# Short task
Within the records below, find each line that holds the string "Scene", then copy it.

# Data supplied
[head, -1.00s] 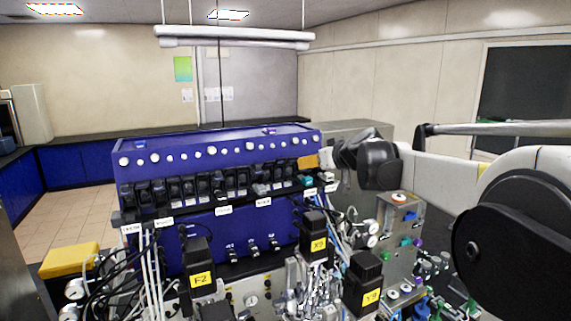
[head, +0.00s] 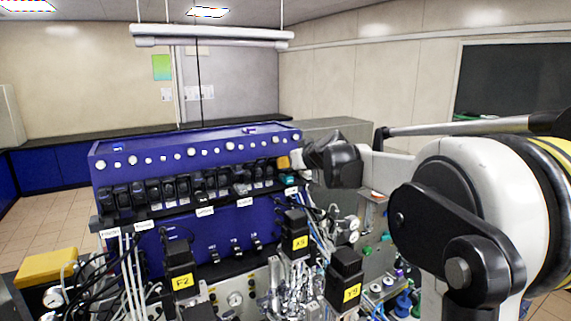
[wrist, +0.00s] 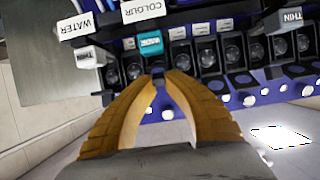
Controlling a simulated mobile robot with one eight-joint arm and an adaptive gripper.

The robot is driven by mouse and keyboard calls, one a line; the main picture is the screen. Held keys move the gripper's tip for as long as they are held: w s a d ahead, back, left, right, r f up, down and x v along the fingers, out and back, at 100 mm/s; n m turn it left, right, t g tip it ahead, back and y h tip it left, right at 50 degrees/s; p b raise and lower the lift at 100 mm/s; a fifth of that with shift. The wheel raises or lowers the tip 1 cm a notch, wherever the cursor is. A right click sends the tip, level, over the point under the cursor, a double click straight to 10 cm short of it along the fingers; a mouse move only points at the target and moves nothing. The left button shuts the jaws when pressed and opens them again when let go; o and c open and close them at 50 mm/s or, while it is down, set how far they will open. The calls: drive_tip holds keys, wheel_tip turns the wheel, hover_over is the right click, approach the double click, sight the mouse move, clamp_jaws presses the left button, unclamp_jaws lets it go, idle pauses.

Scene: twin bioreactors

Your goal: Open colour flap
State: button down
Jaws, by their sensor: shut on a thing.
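My gripper's two curved orange-brown fingers (wrist: 158,78) meet at their tips in the wrist view. They are shut on a small dark tab, which looks like part of the colour flap (wrist: 158,71). A teal piece (wrist: 150,43) lies just beyond the tips, under the white COLOUR label (wrist: 143,10). In the head view, my gripper (head: 283,162) shows as a small orange patch at the right end of the blue unit's row of black parts. The teal piece (head: 289,180) is just below it. The fingers hide much of the flap, so how far it stands open cannot be told.
The blue unit (head: 180,218) has several black pump-like parts in a row. Black motors (head: 295,228), tubes and fittings crowd the area below. A grey cabinet (head: 325,129) stands behind the unit.

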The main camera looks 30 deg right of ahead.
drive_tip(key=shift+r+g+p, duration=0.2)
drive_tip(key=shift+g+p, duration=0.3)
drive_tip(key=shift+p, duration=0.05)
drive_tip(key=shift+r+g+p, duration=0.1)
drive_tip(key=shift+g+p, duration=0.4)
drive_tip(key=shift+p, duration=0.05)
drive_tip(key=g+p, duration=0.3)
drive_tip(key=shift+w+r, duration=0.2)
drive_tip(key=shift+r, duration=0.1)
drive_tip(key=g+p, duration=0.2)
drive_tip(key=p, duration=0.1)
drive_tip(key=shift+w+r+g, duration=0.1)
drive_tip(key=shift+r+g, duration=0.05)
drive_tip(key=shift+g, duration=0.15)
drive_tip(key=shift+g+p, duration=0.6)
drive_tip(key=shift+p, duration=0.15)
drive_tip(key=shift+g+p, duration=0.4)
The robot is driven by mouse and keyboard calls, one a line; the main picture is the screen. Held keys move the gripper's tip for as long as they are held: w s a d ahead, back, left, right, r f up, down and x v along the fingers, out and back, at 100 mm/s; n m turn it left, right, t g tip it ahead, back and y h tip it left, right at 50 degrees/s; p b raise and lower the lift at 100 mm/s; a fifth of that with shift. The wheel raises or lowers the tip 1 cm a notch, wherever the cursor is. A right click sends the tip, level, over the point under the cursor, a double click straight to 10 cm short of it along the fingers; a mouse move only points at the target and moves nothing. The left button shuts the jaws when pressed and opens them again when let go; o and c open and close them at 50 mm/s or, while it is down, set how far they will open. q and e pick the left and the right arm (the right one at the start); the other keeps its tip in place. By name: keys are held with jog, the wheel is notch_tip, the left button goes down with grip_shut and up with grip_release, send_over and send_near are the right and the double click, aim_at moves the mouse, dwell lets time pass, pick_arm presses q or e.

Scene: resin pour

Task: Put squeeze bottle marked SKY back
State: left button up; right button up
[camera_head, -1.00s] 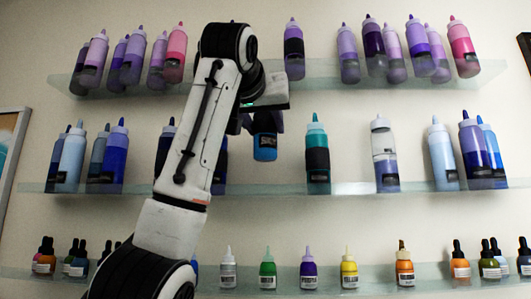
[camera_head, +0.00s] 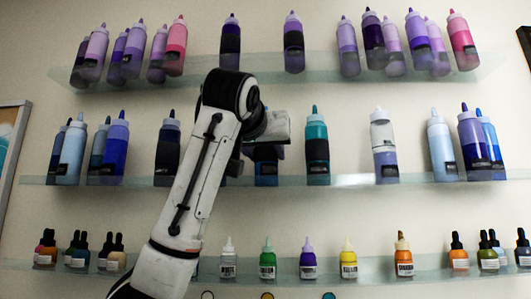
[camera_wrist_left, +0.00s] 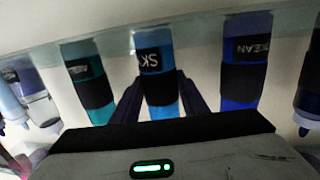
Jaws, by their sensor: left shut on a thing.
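The squeeze bottle marked SKY (camera_wrist_left: 157,68) is bright blue with a dark band and shows upside down in the left wrist view. My left gripper (camera_wrist_left: 160,98) is shut on it, with dark fingers on both sides. In the head view the left gripper (camera_head: 266,152) is at the middle shelf (camera_head: 350,181), and the lower part of the SKY bottle (camera_head: 266,180) shows below it. The bottle's base is at shelf level; I cannot tell if it bears on the glass. Its top is hidden by my arm. My right gripper is not in view.
A teal bottle (camera_head: 316,135) stands close on the right of the SKY bottle. A blue bottle marked OCEAN (camera_wrist_left: 243,60) stands on its other side, largely behind my arm in the head view. Small dropper bottles (camera_head: 308,262) line the lower shelf; purple bottles (camera_head: 293,45) stand above.

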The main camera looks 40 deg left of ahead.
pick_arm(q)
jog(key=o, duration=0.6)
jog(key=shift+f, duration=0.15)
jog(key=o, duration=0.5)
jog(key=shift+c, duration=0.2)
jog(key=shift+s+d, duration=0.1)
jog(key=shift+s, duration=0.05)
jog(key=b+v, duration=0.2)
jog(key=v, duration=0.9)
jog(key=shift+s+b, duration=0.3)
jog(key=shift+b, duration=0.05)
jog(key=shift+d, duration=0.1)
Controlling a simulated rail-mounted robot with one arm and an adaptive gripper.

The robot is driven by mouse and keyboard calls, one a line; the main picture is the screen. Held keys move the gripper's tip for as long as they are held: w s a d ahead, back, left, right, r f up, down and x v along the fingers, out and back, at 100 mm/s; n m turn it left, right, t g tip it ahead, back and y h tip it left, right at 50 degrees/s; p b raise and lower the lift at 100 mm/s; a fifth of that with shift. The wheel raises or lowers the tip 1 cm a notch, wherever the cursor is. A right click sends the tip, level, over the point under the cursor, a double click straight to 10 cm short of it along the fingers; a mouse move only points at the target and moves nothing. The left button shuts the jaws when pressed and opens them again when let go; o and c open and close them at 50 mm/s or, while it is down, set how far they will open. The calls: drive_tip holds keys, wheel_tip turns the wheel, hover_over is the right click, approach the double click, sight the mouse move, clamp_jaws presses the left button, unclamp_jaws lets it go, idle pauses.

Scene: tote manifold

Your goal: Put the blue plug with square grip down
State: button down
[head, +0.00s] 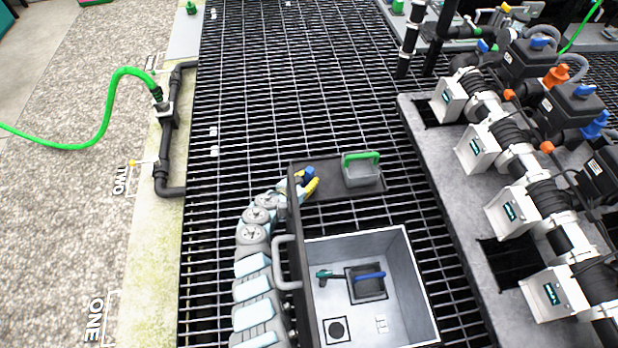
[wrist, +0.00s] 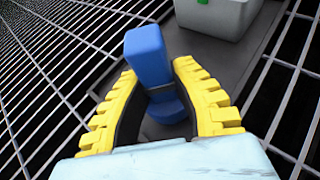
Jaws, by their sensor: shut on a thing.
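My gripper (wrist: 165,85) has yellow ridged fingers and is shut around a blue plug (wrist: 150,60) with a square block-shaped grip. In the wrist view the grip stands up between the fingers, and a rounder blue part shows lower down. The plug is over or on a dark flat tray (wrist: 195,55); I cannot tell whether it touches it. In the head view my gripper (head: 311,186) and the blue plug (head: 309,173) are at the left part of the dark tray (head: 325,183).
A grey box with a green handle (head: 361,168) stands on the tray's right part. In front is an open grey tote (head: 408,275) holding a blue-handled item and a green tool. Metal grating surrounds them. Valves and pipes (head: 505,150) stand at the right.

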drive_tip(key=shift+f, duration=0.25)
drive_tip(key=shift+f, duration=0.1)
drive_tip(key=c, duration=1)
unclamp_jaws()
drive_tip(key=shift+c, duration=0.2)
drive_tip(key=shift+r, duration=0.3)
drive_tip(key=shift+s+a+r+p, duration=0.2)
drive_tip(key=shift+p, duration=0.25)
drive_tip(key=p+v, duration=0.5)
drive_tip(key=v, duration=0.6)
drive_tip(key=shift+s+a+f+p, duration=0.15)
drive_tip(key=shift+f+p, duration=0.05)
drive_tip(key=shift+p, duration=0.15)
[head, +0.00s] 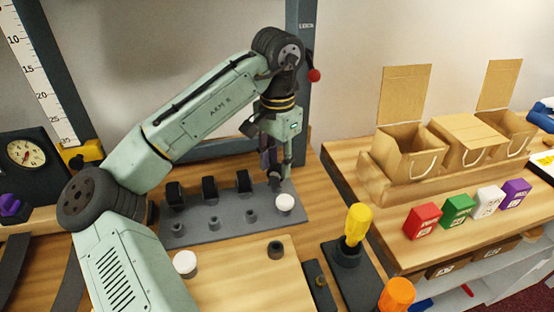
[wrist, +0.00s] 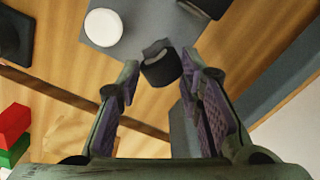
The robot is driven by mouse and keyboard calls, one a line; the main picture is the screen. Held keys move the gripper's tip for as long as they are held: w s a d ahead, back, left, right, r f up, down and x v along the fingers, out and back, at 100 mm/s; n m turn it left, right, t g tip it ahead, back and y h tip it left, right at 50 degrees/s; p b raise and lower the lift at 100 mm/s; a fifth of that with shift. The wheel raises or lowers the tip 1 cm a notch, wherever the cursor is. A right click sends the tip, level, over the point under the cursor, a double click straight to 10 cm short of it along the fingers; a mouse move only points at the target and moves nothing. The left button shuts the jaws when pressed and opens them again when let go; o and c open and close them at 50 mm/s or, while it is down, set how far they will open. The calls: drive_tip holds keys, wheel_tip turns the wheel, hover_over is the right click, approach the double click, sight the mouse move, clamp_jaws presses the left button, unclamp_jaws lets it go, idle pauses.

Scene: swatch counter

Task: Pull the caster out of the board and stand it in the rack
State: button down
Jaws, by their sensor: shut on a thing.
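My gripper (head: 276,170) is over the back right part of the grey rack (head: 190,238), pointing down. It is shut on a dark caster (wrist: 160,68), which shows between the fingertips in the wrist view. In the head view the caster (head: 274,182) is partly hidden by the fingers, close to the rack; I cannot tell whether it is seated there. The wooden board (head: 235,290) lies in front of the rack with a dark round socket (head: 275,249) and a white round piece (head: 185,263) on it.
Black casters (head: 209,188) stand in the rack's back row, left of my gripper. Small grey pegs (head: 213,223) line its front, with a white cap (head: 285,203) at right. Cardboard boxes (head: 410,155) occupy the right counter.

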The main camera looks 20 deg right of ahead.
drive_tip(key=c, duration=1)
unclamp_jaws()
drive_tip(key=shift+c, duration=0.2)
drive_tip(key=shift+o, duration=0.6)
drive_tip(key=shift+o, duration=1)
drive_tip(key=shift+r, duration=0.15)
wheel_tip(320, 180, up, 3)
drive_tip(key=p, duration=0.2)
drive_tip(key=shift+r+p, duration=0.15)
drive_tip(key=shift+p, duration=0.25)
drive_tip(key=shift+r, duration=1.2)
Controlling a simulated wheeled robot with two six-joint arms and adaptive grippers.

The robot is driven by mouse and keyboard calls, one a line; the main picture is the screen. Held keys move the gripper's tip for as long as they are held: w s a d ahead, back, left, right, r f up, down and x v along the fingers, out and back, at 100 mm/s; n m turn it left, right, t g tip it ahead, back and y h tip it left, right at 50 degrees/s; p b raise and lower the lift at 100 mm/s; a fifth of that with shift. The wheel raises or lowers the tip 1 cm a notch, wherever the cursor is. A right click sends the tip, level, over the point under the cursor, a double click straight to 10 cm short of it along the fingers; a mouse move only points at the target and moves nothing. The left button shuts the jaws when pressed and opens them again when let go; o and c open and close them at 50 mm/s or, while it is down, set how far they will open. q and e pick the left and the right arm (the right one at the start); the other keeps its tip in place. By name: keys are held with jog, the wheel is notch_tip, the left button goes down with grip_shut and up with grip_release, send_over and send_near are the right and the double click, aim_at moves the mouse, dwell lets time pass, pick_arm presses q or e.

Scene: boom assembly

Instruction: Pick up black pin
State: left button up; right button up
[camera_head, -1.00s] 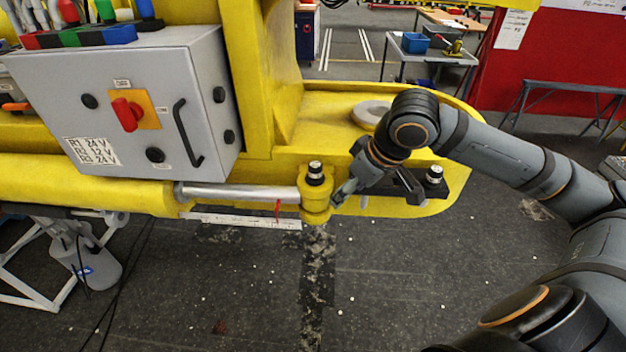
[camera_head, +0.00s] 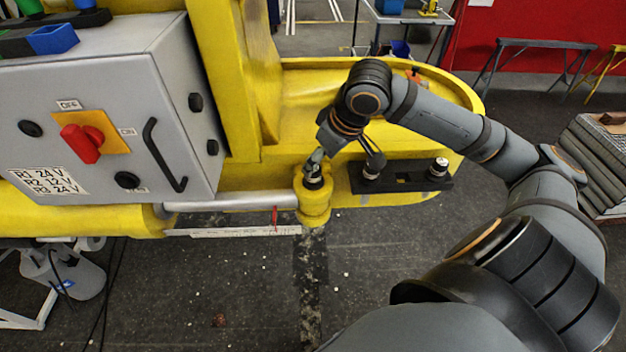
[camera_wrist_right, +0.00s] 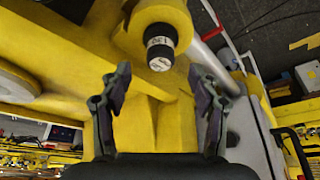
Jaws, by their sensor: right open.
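A black pin (camera_head: 313,182) with a pale-banded top stands upright in the yellow eye (camera_head: 314,208) at the end of the silver rod. In the right wrist view, the pin (camera_wrist_right: 160,48) shows its light, marked end beyond the fingertips and between their lines. A second black pin (camera_head: 440,168) with a light top stands at the right end of a black plate. My right gripper (camera_head: 320,157) is at the first pin, just above and behind it in the head view. In the right wrist view, my right gripper (camera_wrist_right: 158,80) is open and empty. My left gripper is not in view.
The black plate (camera_head: 405,181) lies on the yellow boom (camera_head: 300,90), with a dark round part (camera_head: 370,172) at its left, partly hidden by my gripper. A grey control box (camera_head: 110,110) with a red switch stands at left.

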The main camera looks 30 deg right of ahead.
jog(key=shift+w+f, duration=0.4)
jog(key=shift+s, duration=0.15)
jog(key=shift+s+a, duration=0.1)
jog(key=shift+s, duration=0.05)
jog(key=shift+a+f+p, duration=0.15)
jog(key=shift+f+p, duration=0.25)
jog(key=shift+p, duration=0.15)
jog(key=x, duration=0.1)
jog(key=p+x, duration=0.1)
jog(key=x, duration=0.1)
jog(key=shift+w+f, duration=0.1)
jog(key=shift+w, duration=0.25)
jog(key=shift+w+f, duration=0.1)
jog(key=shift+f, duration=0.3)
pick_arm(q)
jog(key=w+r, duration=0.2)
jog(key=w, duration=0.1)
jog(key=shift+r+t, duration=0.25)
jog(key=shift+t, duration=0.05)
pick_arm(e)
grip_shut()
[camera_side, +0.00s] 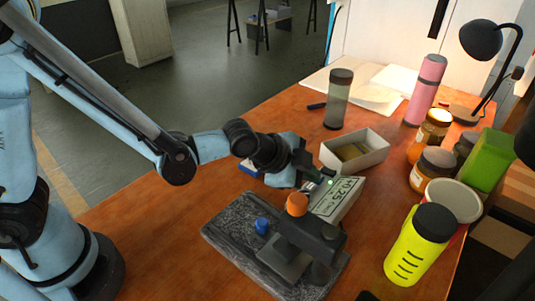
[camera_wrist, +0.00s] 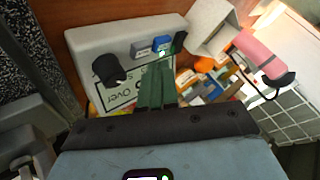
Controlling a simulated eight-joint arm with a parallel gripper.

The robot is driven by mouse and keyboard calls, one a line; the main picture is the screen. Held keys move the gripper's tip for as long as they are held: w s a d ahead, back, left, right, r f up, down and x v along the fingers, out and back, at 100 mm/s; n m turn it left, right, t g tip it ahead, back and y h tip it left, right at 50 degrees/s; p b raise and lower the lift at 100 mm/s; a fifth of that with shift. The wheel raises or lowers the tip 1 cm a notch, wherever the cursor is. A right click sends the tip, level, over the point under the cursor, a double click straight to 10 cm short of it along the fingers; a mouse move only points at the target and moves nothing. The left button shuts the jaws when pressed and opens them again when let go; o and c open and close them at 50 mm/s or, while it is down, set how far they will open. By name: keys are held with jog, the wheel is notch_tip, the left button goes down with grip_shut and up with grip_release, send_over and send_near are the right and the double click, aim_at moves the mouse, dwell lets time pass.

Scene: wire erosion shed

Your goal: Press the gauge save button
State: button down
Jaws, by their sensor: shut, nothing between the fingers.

# Solution to the problem
Scene: twin bioreactors
Scene: resin pour
Scene: tote manifold
Scene: swatch counter
Scene: boom assembly
Scene: wire erosion shed

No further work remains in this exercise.